The FBI Storycan be a hard film to like, but it’s a movie I’ve had a nagging affection for since I was a kid. Directed and produced by Mervyn Le Roy, one of Hollywood’s genuine stalwarts, it was made with the cooperation and close, interested supervision – read, the shortest and tightest of propagandist leashes – of J. Edgar Hoover, who reportedly even assembled one of his infamous dirt files on Le Roy to make sure he walked the straight and narrow despite their being friends. The FBI Story nonetheless has an impressive and encompassing sweep, offering a compressed biography of American modernity from a specific point of view as well as a miniature recounting of genre movie lore. The overt project is telling the story of the Federal Bureau of Investigation’s rise from an underfunded and barely relevant organisation to a complex and cutting edge instrument of law enforcement. James Stewart’s everyman persona of superficially befuddled but quietly capable strength is deftly exploited in casting him as a fictionalised protagonist, John ‘Chip’ Hardesty, who starts off as a frustrated young bureau agent in Knoxville and finishes up an old and respected hand who lectures young recruits about the Bureau’s evolution, illustrated via a succession of flashback vignettes depicting various cases. This interesting if necessarily episodic structure is counterpointed with Chip’s marriage to librarian Lucy Ann (Vera Miles), and his generally happy if often trying and even tragic family life.
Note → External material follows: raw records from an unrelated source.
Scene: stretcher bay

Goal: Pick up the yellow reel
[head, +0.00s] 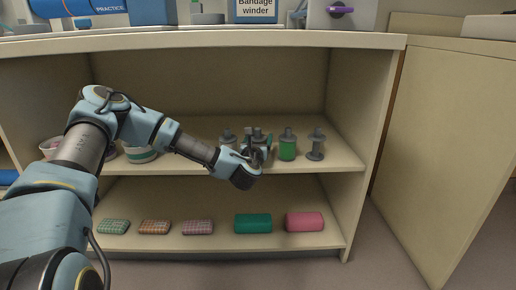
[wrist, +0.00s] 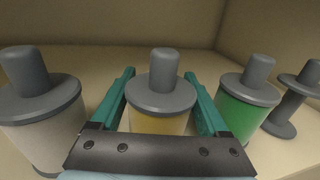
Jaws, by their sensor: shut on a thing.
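The yellow reel (wrist: 160,120) has grey end discs and a grey knob on top, and stands upright in the middle of the wrist view. My gripper (wrist: 161,92) has one teal finger on each side of the reel and is shut on it. In the head view my gripper (head: 255,152) reaches over the upper shelf, and the yellow reel is hidden behind it. I cannot tell whether the reel still touches the shelf.
A green reel (wrist: 245,108) stands close on the right, with a bare grey reel (wrist: 291,100) beyond it. A whitish reel (wrist: 40,115) stands close on the left. The upper shelf (head: 340,163) holds them; rolled and packed items lie on the lower shelf (head: 180,242).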

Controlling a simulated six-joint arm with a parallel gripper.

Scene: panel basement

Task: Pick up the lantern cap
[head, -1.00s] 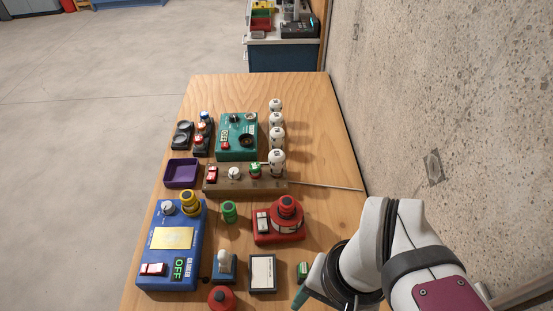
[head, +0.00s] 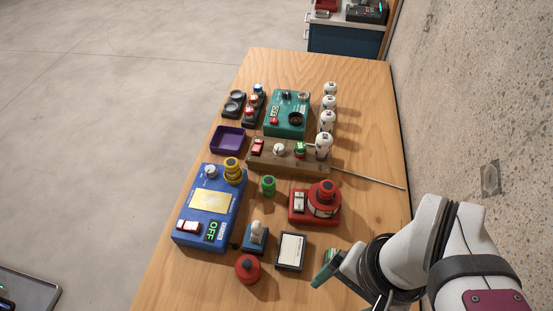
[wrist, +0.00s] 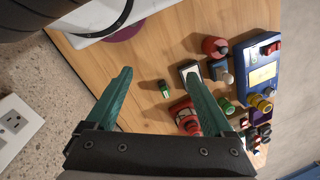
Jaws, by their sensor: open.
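A red round piece with a small knob on top (head: 247,268) stands at the near edge of the group on the table; it may be the lantern cap, but I cannot be sure. It also shows in the wrist view (wrist: 213,46), beyond the right fingertip. A red box with a switch and a round red top (head: 323,198) stands farther back. My gripper (wrist: 158,74) is open and empty above the table in the wrist view. In the head view one teal finger (head: 324,277) shows, right of the red piece and apart from it.
A small green piece (wrist: 164,88) lies between the fingers in the wrist view. A framed white card (head: 290,251), a blue-based lever (head: 256,236), a green cylinder (head: 268,186) and a blue box (head: 208,215) stand close by. A thin rod (head: 368,180) points right. The concrete wall (head: 480,110) bounds the right side.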

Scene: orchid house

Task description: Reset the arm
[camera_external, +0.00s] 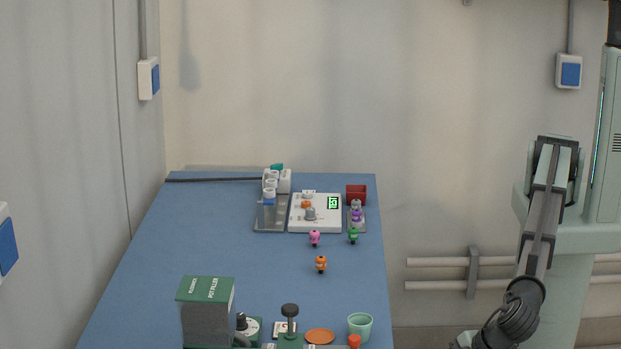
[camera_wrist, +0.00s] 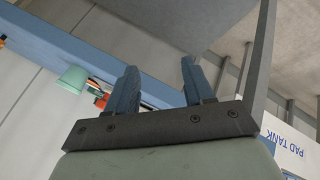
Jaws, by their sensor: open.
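My gripper (camera_wrist: 160,85) shows in the wrist view with its two dark blue-grey fingers apart and nothing between them. Past the fingers are the grey floor and the side of the blue table. In the external view my arm hangs down at the right, beyond the table's right edge. The gripper itself is not clearly visible there, as the arm runs out at the bottom edge of the picture. The blue table (camera_external: 200,255) stands left of the arm, with a clear gap between them.
A green cup (camera_external: 360,325) stands at the table's near right corner and also shows in the wrist view (camera_wrist: 74,79). A green-topped box (camera_external: 207,315) stands near front. Small figures (camera_external: 320,264) and a white device (camera_external: 315,222) stand farther back. Wall pipes (camera_external: 435,285) run behind the arm.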

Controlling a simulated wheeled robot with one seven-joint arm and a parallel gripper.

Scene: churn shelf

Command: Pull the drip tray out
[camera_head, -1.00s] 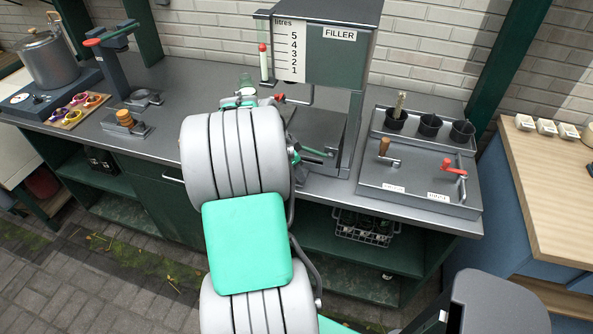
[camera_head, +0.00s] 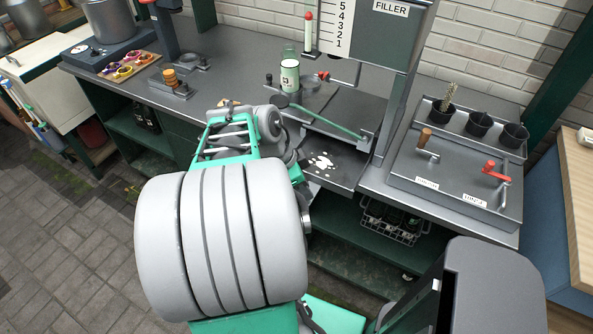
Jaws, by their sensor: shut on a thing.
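The drip tray (camera_head: 345,174) is a flat dark grey tray at the foot of the filler (camera_head: 388,50). White splashes lie on it. Its front part sticks out past the front edge of the counter, and its rear is still under the filler. My gripper (camera_head: 297,160) is at the left front of the tray, shut on it. My wrist and forearm largely hide the fingers and the gripped edge.
A panel with cranks (camera_head: 455,180) and dark cups is on the right. A bottle crate (camera_head: 393,222) sits on the shelf below. The paved floor at left is clear.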

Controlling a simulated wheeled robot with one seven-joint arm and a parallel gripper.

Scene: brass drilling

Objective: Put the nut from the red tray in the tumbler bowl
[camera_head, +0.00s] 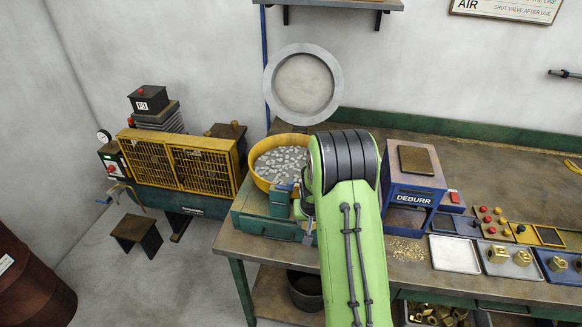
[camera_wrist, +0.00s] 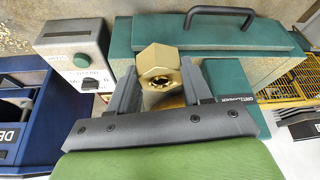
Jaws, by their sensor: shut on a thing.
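A brass hex nut (camera_wrist: 158,62) with a threaded hole is clamped between the two grey fingers of my gripper (camera_wrist: 158,84) in the wrist view. The tumbler bowl (camera_head: 261,184) is yellow-orange, full of pale grey media, on a teal base at the left end of the bench in the head view. My green arm reaches toward it and hides the bowl's right side; the nut and fingertips are hidden in that view. The bowl does not show clearly in the wrist view. I cannot make out a red tray.
A blue DEBURR machine (camera_head: 413,190) stands right of my arm. Trays with brass nuts (camera_head: 521,258) lie at the bench's right front. In the wrist view, a teal box (camera_wrist: 222,32) with a black handle and a grey control box (camera_wrist: 75,50) are close behind the nut.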

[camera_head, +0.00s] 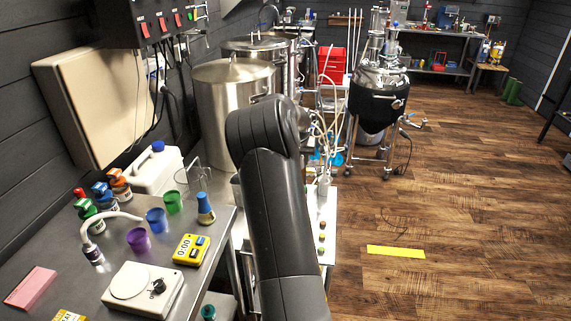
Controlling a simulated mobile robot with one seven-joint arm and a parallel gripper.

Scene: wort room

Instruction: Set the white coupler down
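I cannot make out a white coupler in the head view. My own dark arm rises through the middle of the picture and covers part of the bench behind it. My gripper does not show, so I cannot see whether it holds anything.
A steel table (213,229) at left holds a white device with a knob (142,290), a yellow timer (191,250), coloured cups, bottles and a white jug (157,170). Steel kettles (232,110) stand behind. A black-jacketed tank (377,104) stands further back. The right floor is largely clear.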

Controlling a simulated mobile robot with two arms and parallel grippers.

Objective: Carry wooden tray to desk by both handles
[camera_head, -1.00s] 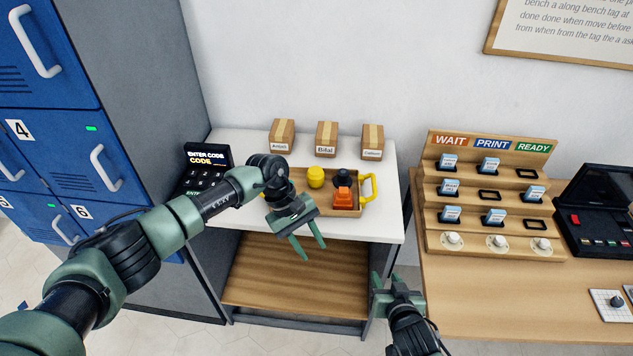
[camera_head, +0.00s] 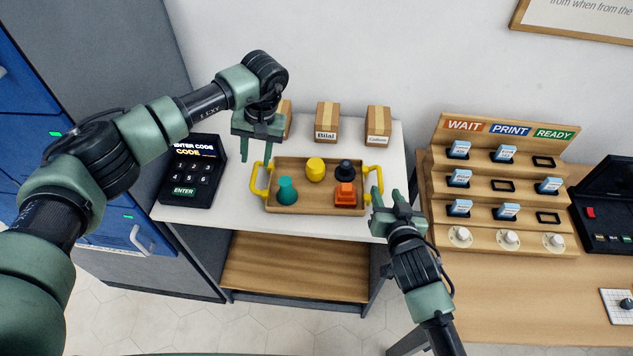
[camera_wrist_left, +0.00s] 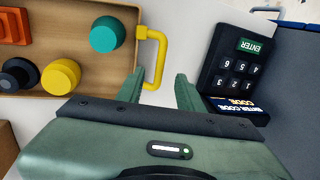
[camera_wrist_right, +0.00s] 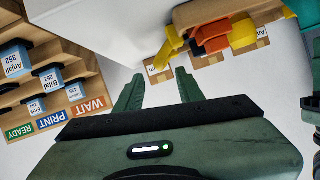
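The wooden tray (camera_head: 312,206) lies on the white top of a shelf unit, with a yellow handle at each end. It carries a teal piece (camera_head: 286,191), a yellow piece (camera_head: 314,169), a dark piece (camera_head: 345,170) and an orange piece (camera_head: 345,195). My left gripper (camera_head: 256,160) is open and empty above the left handle (camera_head: 258,180); in the left wrist view the handle (camera_wrist_left: 156,58) shows near one finger. My right gripper (camera_head: 390,194) is open and empty just right of the right handle (camera_head: 374,183). The right handle also shows beyond the fingers in the right wrist view (camera_wrist_right: 168,48).
A keypad (camera_head: 192,170) stands left of the tray. Cardboard boxes (camera_head: 326,122) stand behind it against the wall. To the right is a wooden desk (camera_head: 480,290) with a card rack (camera_head: 505,190) and a dark device (camera_head: 605,215). The desk's front part is bare.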

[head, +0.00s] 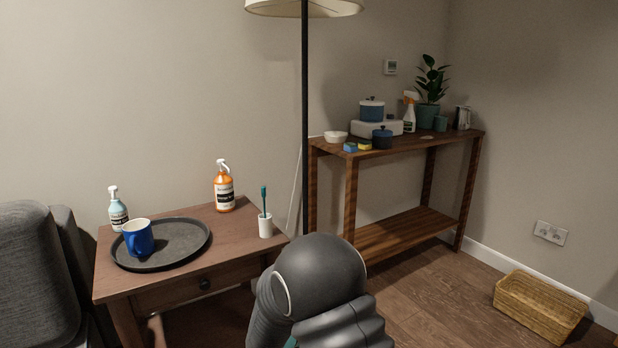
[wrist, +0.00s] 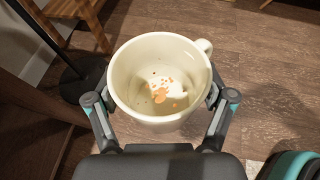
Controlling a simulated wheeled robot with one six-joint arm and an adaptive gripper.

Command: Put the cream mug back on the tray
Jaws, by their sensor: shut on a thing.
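The cream mug (wrist: 122,91) is in the wrist view, with its opening facing the camera and brown specks inside. Its handle points to the upper right. My gripper (wrist: 160,95) is shut on the mug, one finger on each side, and the floor shows below it. In the head view my arm hides the gripper and the mug. The round dark tray (head: 185,243) lies on the small wooden table at left. A blue mug (head: 138,238) stands on the tray's left part; the tray's middle and right are bare.
On the small table (head: 250,225) stand a pump bottle (head: 118,212), an orange spray bottle (head: 224,190) and a white cup with a toothbrush (head: 265,226). A lamp pole (head: 305,130) rises behind the table's right end. A console table (head: 440,150) holds several items. A wicker basket (head: 540,305) is on the floor.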

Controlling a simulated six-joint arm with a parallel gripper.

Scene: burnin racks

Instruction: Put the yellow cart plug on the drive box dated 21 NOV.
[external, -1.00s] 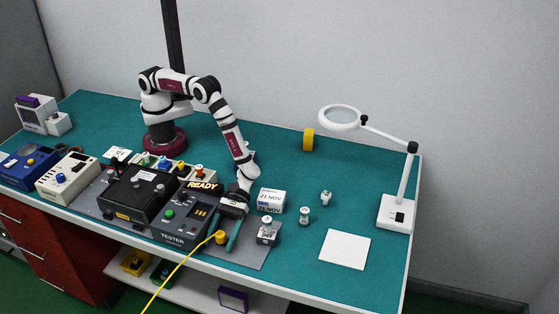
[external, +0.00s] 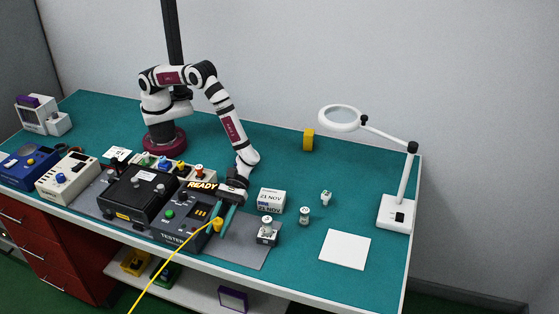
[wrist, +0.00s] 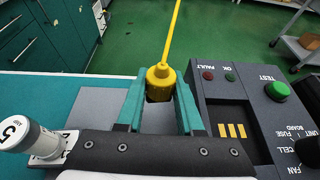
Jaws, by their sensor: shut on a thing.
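The yellow cart plug (external: 217,225) with its yellow cable is held between the teal fingers of my gripper (external: 214,222), which is shut on it. The plug hangs in front of the right side of the dark tester (external: 174,239). In the wrist view the plug (wrist: 161,82) sits between the fingertips, beside the tester (wrist: 236,88), its cable running away over the edge. The small white box dated 21 NOV (external: 271,200) stands on the teal bench to the right of my gripper, apart from it. No contact between the plug and that box shows.
A small grey unit with a white knob (external: 267,232) stands on the grey mat (external: 243,254), right of my gripper. A white sheet (external: 345,249) and a magnifier lamp (external: 397,213) occupy the right end.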

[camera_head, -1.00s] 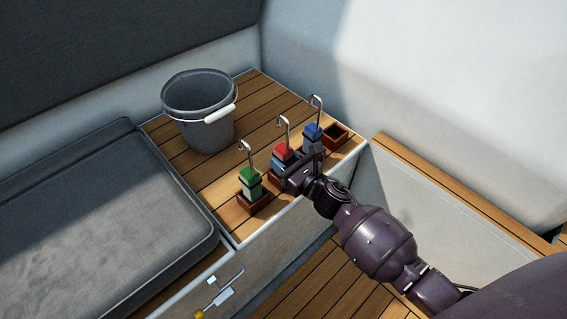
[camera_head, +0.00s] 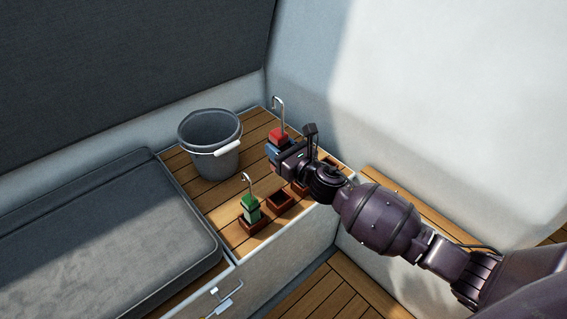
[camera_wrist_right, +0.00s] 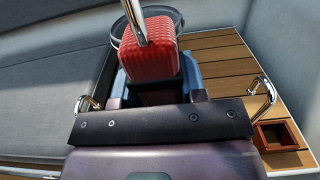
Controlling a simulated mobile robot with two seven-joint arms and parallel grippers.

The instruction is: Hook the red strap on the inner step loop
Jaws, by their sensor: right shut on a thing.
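The jaw tips are partly hidden there. I cannot make out the inner step loop with certainty; a small metal fitting (camera_head: 224,299) shows at the bottom edge. My left gripper is not in view.
A green strap (camera_head: 250,209) stands in its holder, left of an empty brown holder (camera_head: 281,202). Another hook (camera_wrist_right: 264,92) stands beside an empty holder (camera_wrist_right: 279,135). A grey bucket (camera_head: 209,150) stands behind. A grey cushion (camera_head: 110,235) lies left.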

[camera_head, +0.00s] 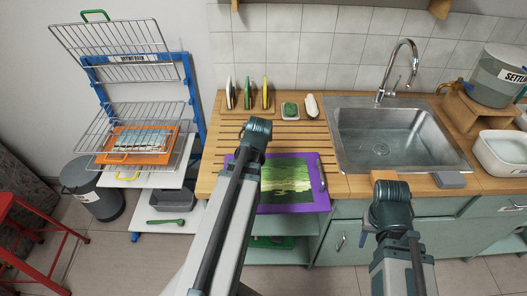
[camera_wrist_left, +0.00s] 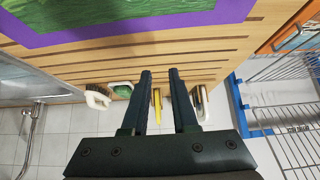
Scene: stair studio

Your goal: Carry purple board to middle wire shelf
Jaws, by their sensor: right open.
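The purple board (camera_head: 300,207), with a green picture on it, lies flat on the slatted wooden worktop at its front edge. My left arm hides its left part. Its purple rim also shows in the left wrist view (camera_wrist_left: 150,27). The blue-posted rack at the left has a tilted upper wire shelf (camera_head: 112,38) and a wire shelf lower down (camera_head: 160,110). My left gripper (camera_wrist_left: 160,72) is open and empty, above the worktop behind the board. My right gripper (camera_head: 390,185) is open near the worktop's front edge, before the sink; its fingertips are hard to see.
An orange board (camera_head: 160,143) with a picture lies at the lower wire shelf. White shelves (camera_head: 165,210) and a bin (camera_head: 95,195) stand below and beside it. Upright brushes (camera_head: 248,95) stand behind the worktop. The sink (camera_head: 395,140) is right of the board. A red stool (camera_head: 35,225) stands far left.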

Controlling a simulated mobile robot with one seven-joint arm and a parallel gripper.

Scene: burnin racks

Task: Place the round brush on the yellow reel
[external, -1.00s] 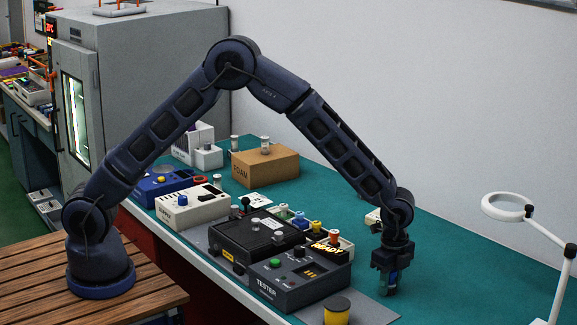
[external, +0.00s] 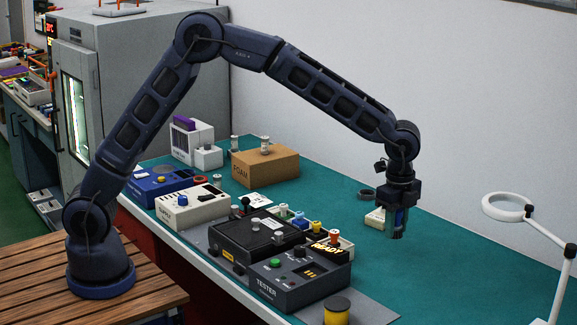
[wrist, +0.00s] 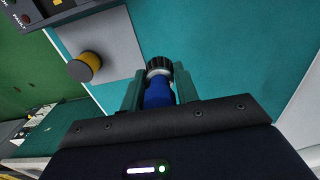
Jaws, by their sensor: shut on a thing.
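The yellow reel (external: 336,314) has a dark top and stands upright on the grey mat at the front edge of the bench. It also shows in the wrist view (wrist: 90,68), left of my gripper. My gripper (wrist: 157,95) is shut on the round brush (wrist: 157,90), which has a blue body, a silver band and a dark ribbed end. In the external view my gripper (external: 397,222) holds the brush (external: 399,217) above the teal bench, behind and to the right of the reel. The fingers hide part of the brush.
A dark tester box (external: 300,284) stands just behind and left of the reel. A tray of coloured-topped parts (external: 338,248) lies behind it. A white ring lamp (external: 507,207) stands at the right. The grey mat (external: 372,312) is bare right of the reel.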

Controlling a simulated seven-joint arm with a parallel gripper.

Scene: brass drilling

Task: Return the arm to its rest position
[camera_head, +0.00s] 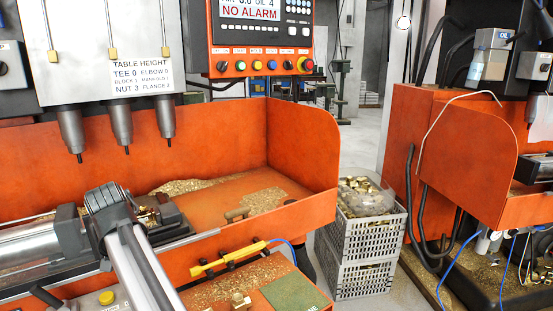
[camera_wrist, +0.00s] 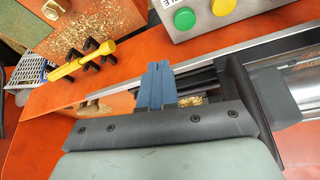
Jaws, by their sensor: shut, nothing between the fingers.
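My gripper (camera_wrist: 154,75) shows in the wrist view with its two blue-grey fingers together and nothing between them. The fingers appear over the slide and vise area of the drilling machine, beside a metal rail (camera_wrist: 225,55). I cannot tell the gap between the fingertips and the machine. In the head view the fingers cannot be made out clearly. The black vise (camera_head: 170,217) sits on the machine bed, with brass bits near it. A silver cylinder (camera_head: 28,246) lies to its left, and also shows at the right of the wrist view (camera_wrist: 297,78).
Three drill spindles (camera_head: 121,125) hang above the bed. An orange guard (camera_head: 302,140) encloses the back and right side. A yellow-handled tool (camera_head: 228,258) lies at the front; a button box (camera_wrist: 205,14) is nearby. Grey crates (camera_head: 370,240) stand right, with brass pieces in the top one.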

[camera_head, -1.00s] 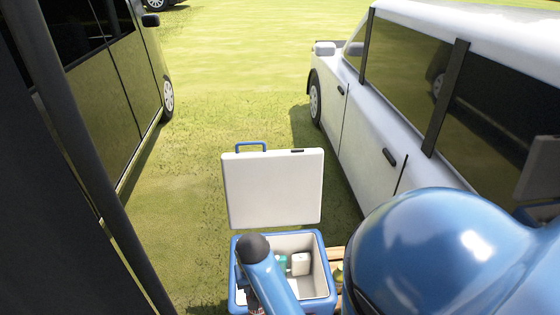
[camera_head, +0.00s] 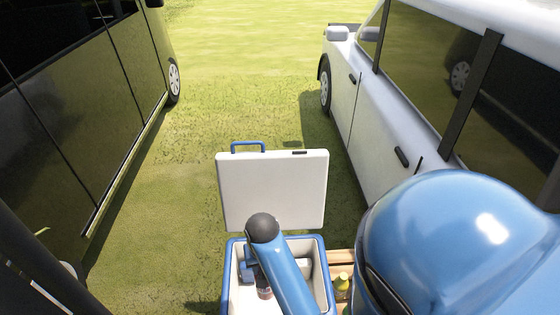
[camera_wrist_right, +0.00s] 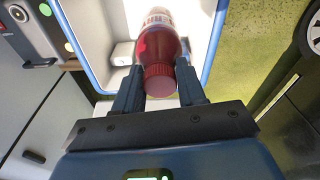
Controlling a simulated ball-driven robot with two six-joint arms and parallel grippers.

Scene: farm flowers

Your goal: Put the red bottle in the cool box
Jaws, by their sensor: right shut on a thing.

Nostalgic, folkloric fascination for the heady days of the Jazz Age with all its seedy glamour and the lingering fame of the era’s gangland legends flared up in the late 1950s, resulting in the likes of backward-glancing movies like Baby Face Nelson (1958) and the TV series The Untouchables. This revival found a certain synergy with 1950s youth culture with all its fond self-imagining as wild and edgy and the paranoia of elders who imagined a new age of barbarism, and when the gangster age nostalgia reached something of an apogee with Bonnie and Clyde (1967) nearly a decade later, it bespoke in many regards a near-complete reversal of viewpoint and sympathy to The FBI Story. The FBI Storyoffered plenty of bang for the bygone buck in any event, as its narrative encompasses just about all the headliner hoodlum acts of the late 1920s and ‘30s, including depictions of Baby Face Nelson (William Phipps), John Dillinger (Scott Peters), Ma Baker (Jane Crowley), Alvin Karpus (George Khoury), Machine Gun Kelly (Stacy Keach Sr), and Pretty Boy Floyd (Bob Peterson). The film opens however with a contemporary case, depicting the destruction of a passenger plane by a planted bomb, which the FBI sifts methodically and eventually pins on slimy fraudster Jack Graham (Nick Adams), who staged the bombing to collect his mother’s life insurance.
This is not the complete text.